Anood mobilises her peers to experience good hygiene practices
Yemen remains one of the world’s largest humanitarian crises due to violent conflict, economic collapse, recurrent natural disasters and severely disrupted public services. A staggering 21.6 million people require some form of humanitarian assistance in 2023.
Women and girls are bearing the brunt of the crisis. An estimated 80% of the 4.5 million people displaced in Yemen are women and children. Approximately 26% of displaced households are headed by women.
World Vision and Medair collaborate to support Internally Displaced People (IDP) in Aden, Lahj, and Al Dhale'e Governorates with water, sanitation and hygiene (WASH) and health and nutrition services. During the WASH behaviour change communication (BCC) activities in Auterra camp, Lahj Governorate, the WASH team came across a young girl Anood, who was especially eager to participate in the camp cleaning campaign. Rasha, Medair’s Senior BCC Officer, says this girl deserves to be a ‘Junior BCC Officer’ because of the way she is mobilising her community, especially her peers, to participate in the good hygiene practices promoted under the World Vision and Medair project, funded by Global Affairs Canada (GAC).

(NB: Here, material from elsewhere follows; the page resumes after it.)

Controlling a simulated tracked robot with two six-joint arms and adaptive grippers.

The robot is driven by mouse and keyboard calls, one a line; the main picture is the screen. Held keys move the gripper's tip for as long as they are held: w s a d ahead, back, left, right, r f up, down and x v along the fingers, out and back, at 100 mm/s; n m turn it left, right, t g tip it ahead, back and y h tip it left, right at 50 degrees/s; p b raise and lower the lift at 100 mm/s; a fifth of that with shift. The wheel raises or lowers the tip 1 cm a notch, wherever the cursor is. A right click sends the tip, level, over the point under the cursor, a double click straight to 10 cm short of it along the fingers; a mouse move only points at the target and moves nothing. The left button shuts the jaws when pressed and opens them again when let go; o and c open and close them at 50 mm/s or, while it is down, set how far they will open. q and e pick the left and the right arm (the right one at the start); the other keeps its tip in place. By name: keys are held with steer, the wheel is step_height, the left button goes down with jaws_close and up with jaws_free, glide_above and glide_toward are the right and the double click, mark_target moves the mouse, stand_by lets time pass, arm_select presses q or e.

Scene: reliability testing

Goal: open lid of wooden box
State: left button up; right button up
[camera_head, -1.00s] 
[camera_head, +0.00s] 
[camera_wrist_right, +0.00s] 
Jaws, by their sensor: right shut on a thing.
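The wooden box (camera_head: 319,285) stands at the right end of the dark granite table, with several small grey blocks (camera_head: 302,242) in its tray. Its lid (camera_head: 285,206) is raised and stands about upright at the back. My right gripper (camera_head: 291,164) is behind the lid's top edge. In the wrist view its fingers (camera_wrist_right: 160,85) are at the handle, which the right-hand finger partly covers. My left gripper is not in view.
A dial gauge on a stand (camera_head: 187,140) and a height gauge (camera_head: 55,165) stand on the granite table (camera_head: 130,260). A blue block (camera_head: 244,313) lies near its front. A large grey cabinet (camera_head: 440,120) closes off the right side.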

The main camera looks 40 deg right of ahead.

“I like to clean our tent, so we have a nice space to enjoy from time to time,” says Anood, a 10-year-old girl living in Auterra Camp. “My friends and I clean our tents and the play area in our camp together”. Her family fled to Auterra camp to escape the conflict that destroyed their homes. Due to a lack of good hygiene practices, Medair and World Vison intervened there through BCC sessions.
"Since the WASH BCC team arrived in our camp and started their first activities one month ago, I participated with them and learned how to store drinking water so it stays clean, how to wash my hands, and how to keep my environment clean. My friends and I enjoy going around the camp to find areas that need to be cleaned, to keep our home nice. The community hygiene volunteers (CHVs) call me the Junior BCC Officer, because every day I give them reports on the places that we cleaned and if we need their support. Now, they sometimes come and watch how I teach others in the camp. My dream is to go to school, so I can one day become a teacher like one of the BCC Officers," says Anood.

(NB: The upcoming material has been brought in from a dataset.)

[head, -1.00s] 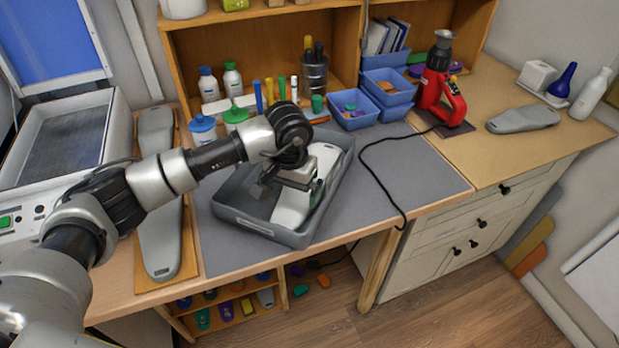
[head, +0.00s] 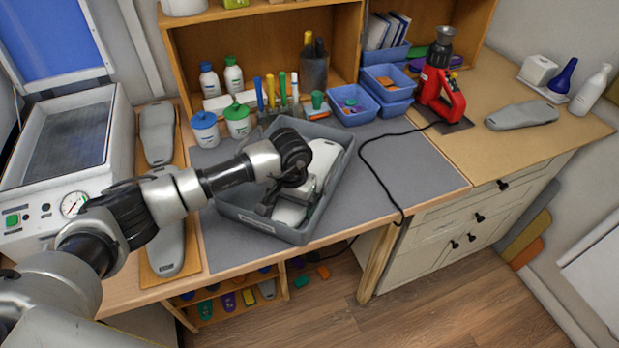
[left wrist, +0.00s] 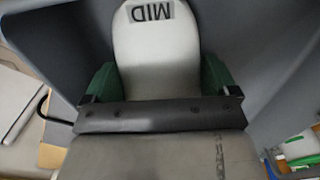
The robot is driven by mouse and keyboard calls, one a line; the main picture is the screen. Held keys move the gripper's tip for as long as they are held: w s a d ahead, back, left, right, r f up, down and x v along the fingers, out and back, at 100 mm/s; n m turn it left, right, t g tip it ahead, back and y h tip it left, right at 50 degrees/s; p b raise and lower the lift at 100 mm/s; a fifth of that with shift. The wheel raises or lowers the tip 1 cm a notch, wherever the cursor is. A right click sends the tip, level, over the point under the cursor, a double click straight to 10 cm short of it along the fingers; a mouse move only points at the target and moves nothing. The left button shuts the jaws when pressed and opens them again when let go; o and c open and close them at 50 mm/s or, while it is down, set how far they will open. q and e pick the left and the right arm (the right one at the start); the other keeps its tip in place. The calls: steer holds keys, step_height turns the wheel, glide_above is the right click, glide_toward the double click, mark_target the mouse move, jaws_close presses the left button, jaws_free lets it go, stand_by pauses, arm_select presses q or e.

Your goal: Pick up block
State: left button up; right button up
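The block (head: 322,158) is a pale, long, shoe-last-shaped form lying in a grey bin (head: 243,224) on the bench. In the left wrist view the block (left wrist: 158,48) shows a "MID" label at its far end. My left gripper (head: 290,198) is down inside the bin, over the middle of the block and hiding part of it. In the left wrist view the green-padded fingers of my left gripper (left wrist: 160,82) stand one on each side of the block, close to its edges. Whether they press on it is unclear. My right gripper is not in view.
Bottles (head: 233,74), lidded tubs (head: 205,130) and markers stand behind the bin. Blue bins (head: 353,106) and a red heat tool (head: 440,85) with a trailing cable are at the right. Grey forms (head: 165,245) lie on a board at left.

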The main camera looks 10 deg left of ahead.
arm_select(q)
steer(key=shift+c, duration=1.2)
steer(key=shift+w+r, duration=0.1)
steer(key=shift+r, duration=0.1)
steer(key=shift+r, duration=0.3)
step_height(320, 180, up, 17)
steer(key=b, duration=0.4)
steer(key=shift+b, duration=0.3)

"When my friends and I teach the other children in the camp in our own accent, they understand better and they also don’t feel shy, so I practice teaching them every weekend. I always collect new information from the CHVs when they come. Now, everyone in the camp knows me and they are proud of me. They consider me a person that is doing some good in this time of conflict. Even if I get to return to my old home, I will continue teaching and learning there too. The thing that keeps me going is the support of my family and community. My brother even shows me resources on his phone to help me improve my teaching methods," tells the girl.

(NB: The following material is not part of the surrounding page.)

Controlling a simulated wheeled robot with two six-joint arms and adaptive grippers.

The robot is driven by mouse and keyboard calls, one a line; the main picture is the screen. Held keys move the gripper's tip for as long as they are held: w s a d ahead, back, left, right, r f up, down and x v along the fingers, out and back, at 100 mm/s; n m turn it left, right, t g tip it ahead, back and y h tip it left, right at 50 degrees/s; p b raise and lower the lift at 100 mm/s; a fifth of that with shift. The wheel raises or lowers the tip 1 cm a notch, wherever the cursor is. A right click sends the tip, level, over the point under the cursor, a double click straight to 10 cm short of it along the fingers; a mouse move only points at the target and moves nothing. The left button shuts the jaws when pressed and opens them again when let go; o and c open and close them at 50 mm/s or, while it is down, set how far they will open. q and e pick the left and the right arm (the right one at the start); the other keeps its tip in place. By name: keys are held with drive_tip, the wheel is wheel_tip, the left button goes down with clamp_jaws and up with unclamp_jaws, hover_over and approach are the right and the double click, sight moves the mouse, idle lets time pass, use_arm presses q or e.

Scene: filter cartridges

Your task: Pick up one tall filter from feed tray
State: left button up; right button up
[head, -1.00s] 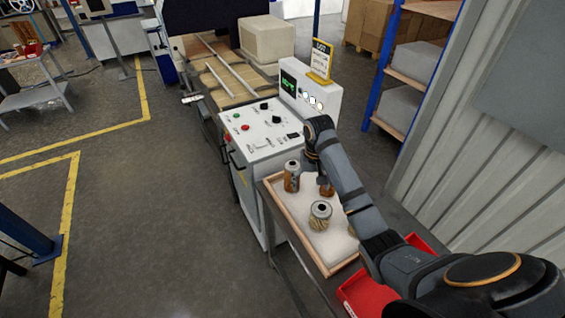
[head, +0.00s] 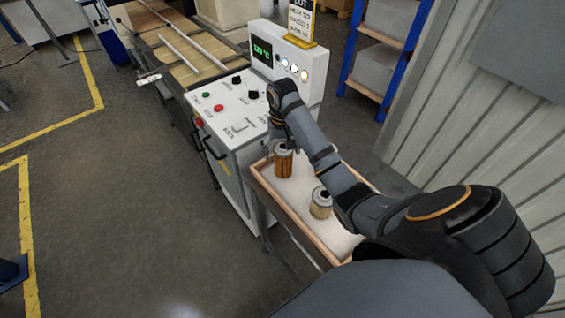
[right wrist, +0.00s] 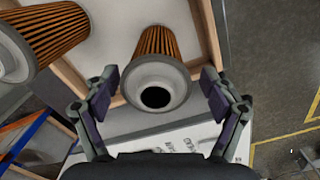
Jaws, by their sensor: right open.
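A tall filter (head: 283,163) with orange pleats and a grey cap stands upright in the feed tray (head: 291,196). My right gripper (head: 277,136) is open above and close to it in the head view. In the right wrist view this tall filter (right wrist: 158,72) shows its grey ringed cap and dark hole between the spread fingers of my right gripper (right wrist: 160,86), with gaps on both sides. A second tall filter (right wrist: 48,34) stands at the upper left there; my arm hides it in the head view. My left gripper is not in view.
A shorter, pale-pleated filter (head: 320,206) stands nearer in the tray, close to my right arm. A white control panel (head: 232,110) with knobs and buttons adjoins the tray's far end. A shelf rack (head: 384,50) stands behind. Open floor lies to the left.

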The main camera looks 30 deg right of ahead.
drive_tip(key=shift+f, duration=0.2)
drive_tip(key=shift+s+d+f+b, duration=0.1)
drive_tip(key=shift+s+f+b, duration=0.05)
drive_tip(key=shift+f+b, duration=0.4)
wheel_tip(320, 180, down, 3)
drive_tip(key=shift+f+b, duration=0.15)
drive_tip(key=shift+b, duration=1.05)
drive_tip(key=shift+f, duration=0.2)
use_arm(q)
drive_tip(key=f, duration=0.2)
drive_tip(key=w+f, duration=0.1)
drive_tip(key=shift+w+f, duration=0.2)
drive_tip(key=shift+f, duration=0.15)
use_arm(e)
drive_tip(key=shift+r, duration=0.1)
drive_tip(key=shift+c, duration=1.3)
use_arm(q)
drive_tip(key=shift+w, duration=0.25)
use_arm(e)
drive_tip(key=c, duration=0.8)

"Before the BCC team arrived, most of us didn’t know how to treat water or store it. Now we have totally changed our approach to using water, which is why we don't get sick as much. Even the doctors in the camp are happy about the water situation and notice how my community has changed for better," continues Anood.
"I know that our country is going through a big crisis, but we need to work together and help each other. I hope that the conflict will end soon, so we can go back to our homes and not stay here forever. Learning and teaching have made me feel good and strong. I will try my best, with the support of my family, to study more and more, even just to help my friends,” concludes Anood.